Problem to work on. Under this line sits a listing. Repeat exactly and only its lines from the one holding "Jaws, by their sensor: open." through the one holding "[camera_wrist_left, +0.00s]"; skip pictures.

Information provided.
+ + + +

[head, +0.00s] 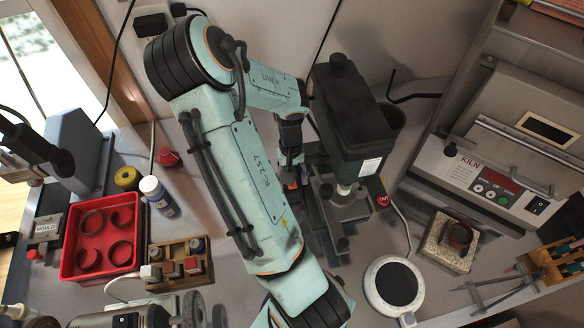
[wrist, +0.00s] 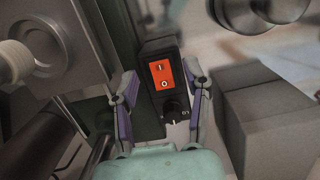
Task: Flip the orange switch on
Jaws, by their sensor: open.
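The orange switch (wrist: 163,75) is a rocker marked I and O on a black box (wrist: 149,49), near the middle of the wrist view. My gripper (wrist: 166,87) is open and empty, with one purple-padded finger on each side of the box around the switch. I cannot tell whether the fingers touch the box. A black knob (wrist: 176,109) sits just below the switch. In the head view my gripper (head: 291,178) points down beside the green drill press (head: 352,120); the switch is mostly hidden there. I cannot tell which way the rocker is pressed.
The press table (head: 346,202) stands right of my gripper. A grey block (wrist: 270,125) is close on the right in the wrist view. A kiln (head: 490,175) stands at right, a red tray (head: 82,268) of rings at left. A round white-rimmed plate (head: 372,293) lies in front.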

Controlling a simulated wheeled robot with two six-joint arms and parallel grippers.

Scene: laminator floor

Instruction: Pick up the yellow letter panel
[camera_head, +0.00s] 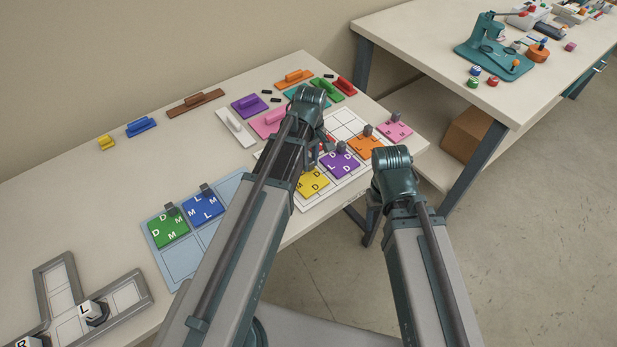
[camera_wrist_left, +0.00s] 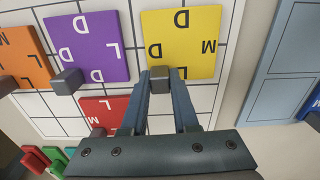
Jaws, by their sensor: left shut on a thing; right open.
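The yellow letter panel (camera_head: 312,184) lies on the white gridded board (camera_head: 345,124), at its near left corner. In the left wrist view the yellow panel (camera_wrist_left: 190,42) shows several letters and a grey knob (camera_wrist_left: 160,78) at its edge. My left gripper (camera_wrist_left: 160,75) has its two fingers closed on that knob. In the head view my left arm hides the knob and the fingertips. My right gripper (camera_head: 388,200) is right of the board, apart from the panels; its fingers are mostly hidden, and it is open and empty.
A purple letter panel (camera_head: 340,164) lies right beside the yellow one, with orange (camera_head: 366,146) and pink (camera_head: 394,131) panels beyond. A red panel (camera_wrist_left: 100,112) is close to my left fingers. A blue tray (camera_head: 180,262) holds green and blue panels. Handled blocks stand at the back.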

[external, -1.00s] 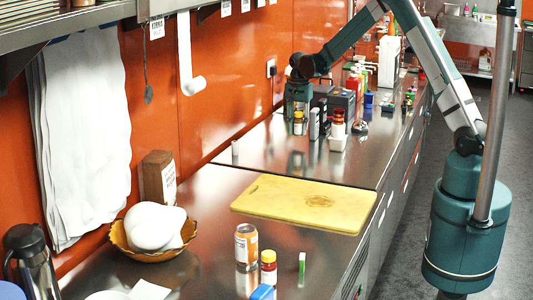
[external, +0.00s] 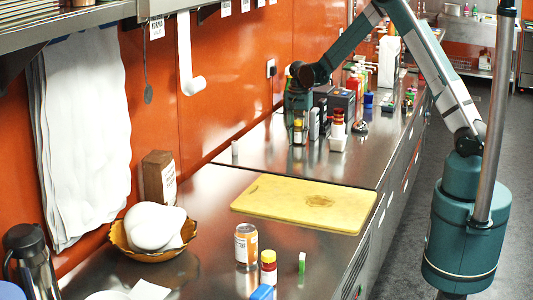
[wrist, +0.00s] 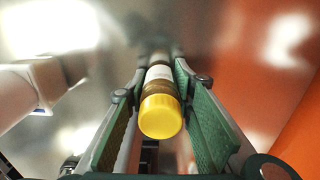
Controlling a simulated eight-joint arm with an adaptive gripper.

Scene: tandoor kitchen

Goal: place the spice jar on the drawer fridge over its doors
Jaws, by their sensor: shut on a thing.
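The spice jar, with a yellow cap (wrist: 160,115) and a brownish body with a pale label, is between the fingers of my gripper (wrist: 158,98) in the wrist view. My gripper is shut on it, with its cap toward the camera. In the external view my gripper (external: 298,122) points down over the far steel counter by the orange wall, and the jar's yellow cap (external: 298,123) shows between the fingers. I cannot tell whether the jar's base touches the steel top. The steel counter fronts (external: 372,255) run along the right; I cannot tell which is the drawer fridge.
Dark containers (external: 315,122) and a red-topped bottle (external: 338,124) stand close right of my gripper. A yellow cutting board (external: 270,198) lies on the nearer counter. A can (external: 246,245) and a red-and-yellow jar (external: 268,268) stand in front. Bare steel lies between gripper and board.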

+ + + +

Answer to the exercise.
Jaws, by their sensor: open.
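The orange switch (wrist: 163,75) is a rocker marked I and O on a black box (wrist: 149,49), near the middle of the wrist view. My gripper (wrist: 166,87) is open and empty, with one purple-padded finger on each side of the box around the switch. I cannot tell whether the fingers touch the box. A black knob (wrist: 176,109) sits just below the switch. In the head view my gripper (head: 291,178) points down beside the green drill press (head: 352,120); the switch is mostly hidden there. I cannot tell which way the rocker is pressed.
The press table (head: 346,202) stands right of my gripper. A grey block (wrist: 270,125) is close on the right in the wrist view. A kiln (head: 490,175) stands at right, a red tray (head: 82,268) of rings at left. A round white-rimmed plate (head: 372,293) lies in front.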

Controlling a simulated wheeled robot with two six-joint arms and parallel grippers.

Scene: laminator floor

Instruction: Pick up the yellow letter panel
[camera_head, +0.00s] 
[camera_wrist_left, +0.00s] 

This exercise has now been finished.